Unbiased look at the Sint Maarten Elections
St. Maarten – The mobile telecommunications market in St. Maarten is in for a rough ride and an uncertain future after Elwaldo Arrindell’s company Beach Mart NV obtained a concession for the exploitation of a mobile telecommunication infrastructure. With the existing providers – TelEm and UTS – and another party ready to jump on the bandwagon – Brenda Wathey’s Corporate Innovations – the island may soon have four providers competing for the business of the roughly 67,000 mobile subscribers that make up the local market.
The concession Elwaldo Arrindell obtained could spell bad news for the TelEm Group of Companies. TelEm’s endless and indecisive search for a strategic partner that includes a possible merger with either UTS or Digicel (with Lime in the background as another option), could become suddenly more complicated. This is because Digicel now has the choice between a company with a relatively bloated payroll like TelEm and Elwaldo Arrindell’s Beach Mart that does not have any baggage in this respect at all.
Arrindell obtained a business license for his company in August of 2012 from Minister Romeo Pantophlet, just before he left office. Later Arrindell had some trouble obtaining his concession, but in the end, he prevailed.
In July of last year, Arrindell sent out a press release stating that he would start operations by the end of the year – but that did not happen. He said he expected to employ between 35 and 50 people.

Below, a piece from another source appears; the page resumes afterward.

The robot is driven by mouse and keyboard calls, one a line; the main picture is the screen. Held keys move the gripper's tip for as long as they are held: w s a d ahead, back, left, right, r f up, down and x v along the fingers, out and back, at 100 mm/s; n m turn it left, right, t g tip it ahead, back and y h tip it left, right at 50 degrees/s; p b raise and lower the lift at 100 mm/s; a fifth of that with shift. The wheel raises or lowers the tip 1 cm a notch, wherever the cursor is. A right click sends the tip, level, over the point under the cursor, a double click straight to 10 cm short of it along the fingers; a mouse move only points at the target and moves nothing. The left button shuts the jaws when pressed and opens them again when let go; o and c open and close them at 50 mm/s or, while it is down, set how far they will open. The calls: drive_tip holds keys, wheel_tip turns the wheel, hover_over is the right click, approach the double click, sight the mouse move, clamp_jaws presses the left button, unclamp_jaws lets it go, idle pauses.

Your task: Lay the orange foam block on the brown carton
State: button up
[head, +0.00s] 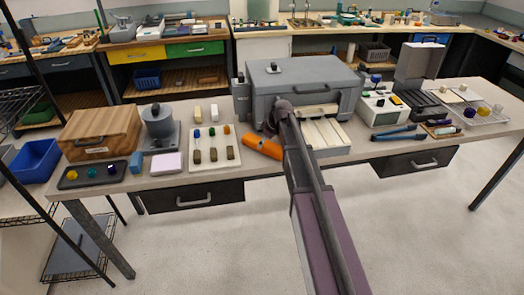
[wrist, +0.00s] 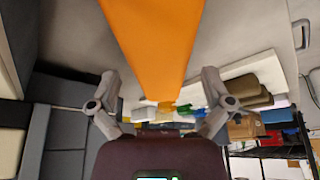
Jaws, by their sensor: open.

Before Beach Mart will be able to offer mobile services, it will have to build a mobile network – an investment that will cost according to industry-observers at least $10 million. For that investment, Arrindell will most likely turn to a third party like Digicel.
Remarkably, there is no cooperation between providers for the investment in infrastructure – every company is building its own. The rise of the smart phone has put pressure on the need for stations that pick up and broadcast mobile signals and tripled their numbers. With four providers, the island could in the future be littered with as many as 120 of those stations.
Elsewhere, like in the Netherlands, mobile virtual network operators piggyback on the existing infrastructure from powerhouses like T-Mobile and KPN. This lowers the costs for end users, but this is a pleasure mobile users in St. Maarten are not likely to experience.
The revenue of mobile providers is under pressure as well, due to techno logical developments and the changed behavior of mobile users who have massively switched from voice to data. This has pushed the average revenue per user downward. This development in turn puts the capability of telecom providers to invest in new technology and in upgrading their network at risk.
That begs the question how many of the four concession holders will be able to survive in the long run and how this translates in prices and service-levels for consumers.